Waves and Instabilities in Collisionless Shocks
IOWA UNIV IOWA CITY DEPT OF PHYSICS AND ASTRONOMY
Pagination or Media Count:
By scattering particles and causing dissipation, waves in a collisionless shock play a role similar to collisions in an ordinary gas. In describing the waves and instability that occur near a shock three regions must be considered 1 the transition region, 2 the upstream region, and 3 the downstream region. The transition region is usually characterized by an abrupt broadband burst of electrostatic noise extending to frequencies well above the ion plasma frequency, and by a broadband burst of whistler-mode electromagnetic noise at frequencies below the electron cyclotron frequency.
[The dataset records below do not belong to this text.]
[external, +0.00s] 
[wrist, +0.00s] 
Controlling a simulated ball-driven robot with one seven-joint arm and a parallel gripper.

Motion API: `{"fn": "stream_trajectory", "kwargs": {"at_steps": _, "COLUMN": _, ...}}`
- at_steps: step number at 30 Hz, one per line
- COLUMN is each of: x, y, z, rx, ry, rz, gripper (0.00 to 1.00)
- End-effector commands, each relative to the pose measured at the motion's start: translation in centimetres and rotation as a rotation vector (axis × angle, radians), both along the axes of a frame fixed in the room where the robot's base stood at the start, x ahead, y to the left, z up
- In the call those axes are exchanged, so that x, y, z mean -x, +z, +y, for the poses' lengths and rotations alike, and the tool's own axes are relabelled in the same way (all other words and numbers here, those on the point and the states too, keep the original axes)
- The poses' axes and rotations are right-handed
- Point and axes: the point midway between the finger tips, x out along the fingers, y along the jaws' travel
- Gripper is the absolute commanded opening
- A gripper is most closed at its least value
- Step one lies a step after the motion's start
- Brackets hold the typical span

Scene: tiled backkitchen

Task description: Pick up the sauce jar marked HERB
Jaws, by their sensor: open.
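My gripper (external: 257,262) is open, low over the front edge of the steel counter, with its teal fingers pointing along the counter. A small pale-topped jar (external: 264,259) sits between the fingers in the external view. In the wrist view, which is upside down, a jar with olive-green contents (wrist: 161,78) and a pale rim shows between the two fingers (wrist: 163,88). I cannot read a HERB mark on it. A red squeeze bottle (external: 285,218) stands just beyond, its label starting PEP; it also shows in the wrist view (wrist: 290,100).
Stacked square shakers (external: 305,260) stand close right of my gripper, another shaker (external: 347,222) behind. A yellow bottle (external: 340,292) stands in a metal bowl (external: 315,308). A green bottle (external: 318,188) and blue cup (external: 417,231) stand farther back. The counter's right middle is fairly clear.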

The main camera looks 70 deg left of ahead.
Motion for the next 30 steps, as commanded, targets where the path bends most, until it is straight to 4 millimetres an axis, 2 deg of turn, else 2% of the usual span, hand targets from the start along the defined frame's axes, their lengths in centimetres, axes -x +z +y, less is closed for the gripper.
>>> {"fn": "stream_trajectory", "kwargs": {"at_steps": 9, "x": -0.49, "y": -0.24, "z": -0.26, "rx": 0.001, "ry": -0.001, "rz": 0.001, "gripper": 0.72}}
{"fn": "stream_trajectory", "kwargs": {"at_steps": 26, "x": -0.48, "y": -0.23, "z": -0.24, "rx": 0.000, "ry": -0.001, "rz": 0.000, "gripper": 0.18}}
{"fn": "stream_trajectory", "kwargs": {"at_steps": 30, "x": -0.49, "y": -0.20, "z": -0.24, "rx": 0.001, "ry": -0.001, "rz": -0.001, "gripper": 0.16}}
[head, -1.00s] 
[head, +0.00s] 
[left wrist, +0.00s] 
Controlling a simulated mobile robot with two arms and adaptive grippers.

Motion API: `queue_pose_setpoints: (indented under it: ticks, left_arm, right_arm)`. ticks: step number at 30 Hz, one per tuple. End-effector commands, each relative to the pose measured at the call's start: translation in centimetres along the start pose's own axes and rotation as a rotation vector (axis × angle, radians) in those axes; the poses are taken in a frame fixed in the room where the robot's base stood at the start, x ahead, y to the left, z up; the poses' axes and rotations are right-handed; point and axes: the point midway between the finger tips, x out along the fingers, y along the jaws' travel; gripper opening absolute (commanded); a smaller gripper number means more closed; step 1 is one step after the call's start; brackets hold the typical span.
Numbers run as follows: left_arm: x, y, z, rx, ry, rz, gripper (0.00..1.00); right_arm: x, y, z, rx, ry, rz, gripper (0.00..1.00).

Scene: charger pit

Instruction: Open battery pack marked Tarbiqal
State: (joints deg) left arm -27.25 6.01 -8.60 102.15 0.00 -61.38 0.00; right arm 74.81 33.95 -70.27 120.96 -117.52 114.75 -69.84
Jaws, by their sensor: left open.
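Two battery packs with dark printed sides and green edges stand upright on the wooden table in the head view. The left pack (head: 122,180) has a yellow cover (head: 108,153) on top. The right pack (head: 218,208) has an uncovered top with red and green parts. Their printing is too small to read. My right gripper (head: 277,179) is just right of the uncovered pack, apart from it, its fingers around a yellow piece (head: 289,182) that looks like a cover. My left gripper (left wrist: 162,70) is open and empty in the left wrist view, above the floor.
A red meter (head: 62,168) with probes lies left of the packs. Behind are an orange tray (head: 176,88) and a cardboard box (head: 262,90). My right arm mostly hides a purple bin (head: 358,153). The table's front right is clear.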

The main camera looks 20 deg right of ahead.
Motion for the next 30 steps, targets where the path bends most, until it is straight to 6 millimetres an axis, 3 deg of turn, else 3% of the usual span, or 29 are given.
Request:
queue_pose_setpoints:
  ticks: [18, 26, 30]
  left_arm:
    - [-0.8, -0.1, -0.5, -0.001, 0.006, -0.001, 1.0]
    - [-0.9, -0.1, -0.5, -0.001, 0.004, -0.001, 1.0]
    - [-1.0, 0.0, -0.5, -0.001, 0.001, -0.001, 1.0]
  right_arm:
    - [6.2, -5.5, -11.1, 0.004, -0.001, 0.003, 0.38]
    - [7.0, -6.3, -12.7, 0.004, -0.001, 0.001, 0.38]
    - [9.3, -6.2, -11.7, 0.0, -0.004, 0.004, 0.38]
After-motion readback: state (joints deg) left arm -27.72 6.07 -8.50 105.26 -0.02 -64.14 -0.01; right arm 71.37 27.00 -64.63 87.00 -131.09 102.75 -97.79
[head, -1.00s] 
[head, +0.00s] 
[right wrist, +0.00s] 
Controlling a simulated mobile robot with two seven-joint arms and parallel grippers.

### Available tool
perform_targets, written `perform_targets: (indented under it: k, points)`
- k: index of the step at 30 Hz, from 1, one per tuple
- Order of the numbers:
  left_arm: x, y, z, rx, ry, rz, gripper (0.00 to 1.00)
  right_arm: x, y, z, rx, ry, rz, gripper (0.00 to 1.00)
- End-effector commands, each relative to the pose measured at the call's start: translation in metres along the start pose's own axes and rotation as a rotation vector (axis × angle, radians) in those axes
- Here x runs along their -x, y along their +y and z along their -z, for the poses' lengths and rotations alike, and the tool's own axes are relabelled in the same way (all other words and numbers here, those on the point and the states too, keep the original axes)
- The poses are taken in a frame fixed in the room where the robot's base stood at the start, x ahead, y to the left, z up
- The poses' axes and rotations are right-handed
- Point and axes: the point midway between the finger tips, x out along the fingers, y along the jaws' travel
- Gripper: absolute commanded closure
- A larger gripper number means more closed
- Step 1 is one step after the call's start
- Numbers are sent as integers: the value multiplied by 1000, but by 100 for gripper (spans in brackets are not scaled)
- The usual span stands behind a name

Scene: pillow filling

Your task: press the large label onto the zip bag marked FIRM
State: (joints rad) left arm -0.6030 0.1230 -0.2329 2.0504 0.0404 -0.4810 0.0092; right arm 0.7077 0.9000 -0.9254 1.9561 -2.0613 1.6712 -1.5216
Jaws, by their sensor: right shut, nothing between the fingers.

The burst of electrostatic noise is believed to be the primary mechanism by which heating and dissipation takes place at the shock. This noise is believed to be ion-acoustic noise driven either by a current or an electron beam in the shock. Electrostatic lower-hybrid waves are also sometimes observed in the transition region. These waves are excited by ions reflected by the shock, and can be very effective at heating both ion and electrons. This paper reviews all of the above waves and comments on the similarities between waves observed near the bow shocks of earth, Venus, Jupiter and Saturn, and interplanetary shocks. Possible mechanisms for generating each type of wave are also considered.